Compare to an RCM workshop on the same pump: two days, ten participants, 40–80 failure modes enumerated, decision logic applied, tasks selected. Output: tasks that closely mirror the API and ISO references already specify, with most never reaching the work order.
M‑2208: Annual Electrical PM, Sources Cited
M‑2208A is a 500 HP, 4160 V squirrel-cage induction motor in critical crude charge pump service at the Eastport refinery’s Crude Unit 2 — the driver for P-2208A, an API 610 BB3 multistage pump in continuous crude preheat train service. NEMA Design B, 1,800 rpm, WP-II enclosure, A/B hot-standby pair. Last rewound 2019 at an EASA-certified repair facility with rewind records on file.
Configuration matrix assignments: Voltage_Class = MV (4160 V). Enclosure = WP-II. HP_Class = 500. Criticality = A (loss of either motor takes the crude unit offline). Electrical_PM_Class = E3 (MV critical service — annual full electrical PM per NFPA 70B and NETA MTS).
Annual electrical PM — six operations — with every operation traceable to a published source. (The mechanical PM for the motor would be derived like the example above)

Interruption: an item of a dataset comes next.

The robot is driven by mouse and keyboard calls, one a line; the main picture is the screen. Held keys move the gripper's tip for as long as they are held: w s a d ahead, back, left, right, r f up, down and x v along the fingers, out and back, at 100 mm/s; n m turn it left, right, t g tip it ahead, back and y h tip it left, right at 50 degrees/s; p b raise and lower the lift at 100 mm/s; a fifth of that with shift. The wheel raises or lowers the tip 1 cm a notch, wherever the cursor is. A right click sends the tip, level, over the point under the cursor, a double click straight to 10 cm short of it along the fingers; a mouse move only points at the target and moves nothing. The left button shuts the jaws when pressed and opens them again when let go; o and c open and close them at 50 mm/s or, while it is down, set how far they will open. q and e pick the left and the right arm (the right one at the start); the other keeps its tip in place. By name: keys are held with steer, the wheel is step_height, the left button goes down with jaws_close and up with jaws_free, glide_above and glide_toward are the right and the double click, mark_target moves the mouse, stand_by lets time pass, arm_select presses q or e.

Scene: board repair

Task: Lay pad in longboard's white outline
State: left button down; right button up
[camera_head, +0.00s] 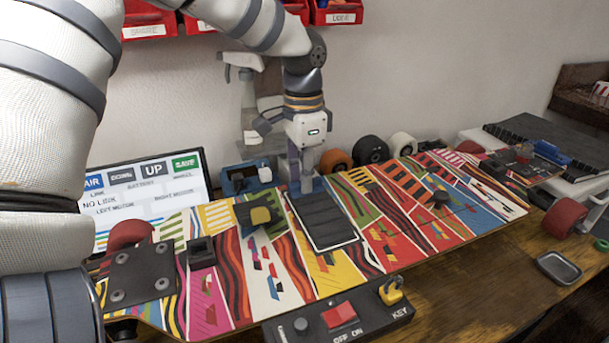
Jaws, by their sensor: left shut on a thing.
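The pad (322,219) is a dark, ribbed rectangle over the middle of the longboard (287,270), whose deck has bright, multicoloured patterns. The white outline (340,247) shows as a thin pale line along the pad's near and right edges; the rest of it is hidden. My left gripper (307,187) points down at the pad's far edge and is shut on it. The pad looks almost flat, and I cannot tell whether its whole underside touches the deck. My right gripper is not in view.
A switch box (338,318) with a red switch and yellow key stands at the front. A screen (150,195) stands behind left. Loose wheels (370,150) stand behind the board. A small metal tray (558,268) lies at the right. Red bins (150,22) hang above.

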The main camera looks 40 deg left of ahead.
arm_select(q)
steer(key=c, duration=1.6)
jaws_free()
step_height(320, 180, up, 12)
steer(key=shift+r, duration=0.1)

Total analytical content required to determine this PM: zero. The voltage class, enclosure type, HP, and criticality rating determine the test set from NFPA 70B Chapter 12 and NETA MTS §7.15. The acceptance criteria are published in IEEE 43 and NETA. No RCM workshop touches any of this. What does fall apart in practice is not the test selection — it is the absence of trending. Each year’s IR result looks acceptable in isolation. The drift from 800 MΩ to 80 MΩ over four years is invisible without the history, and that history disappears when the paper test sheets do. An annual electrical PM that does not produce a permanent trending record produces half the value it should.
Across a refinery’s rotating, instrument, and electrical populations, the share of equipment in genuinely novel service runs 1–5%. Everything else is a deployment problem, not an analysis problem. Treat it accordingly.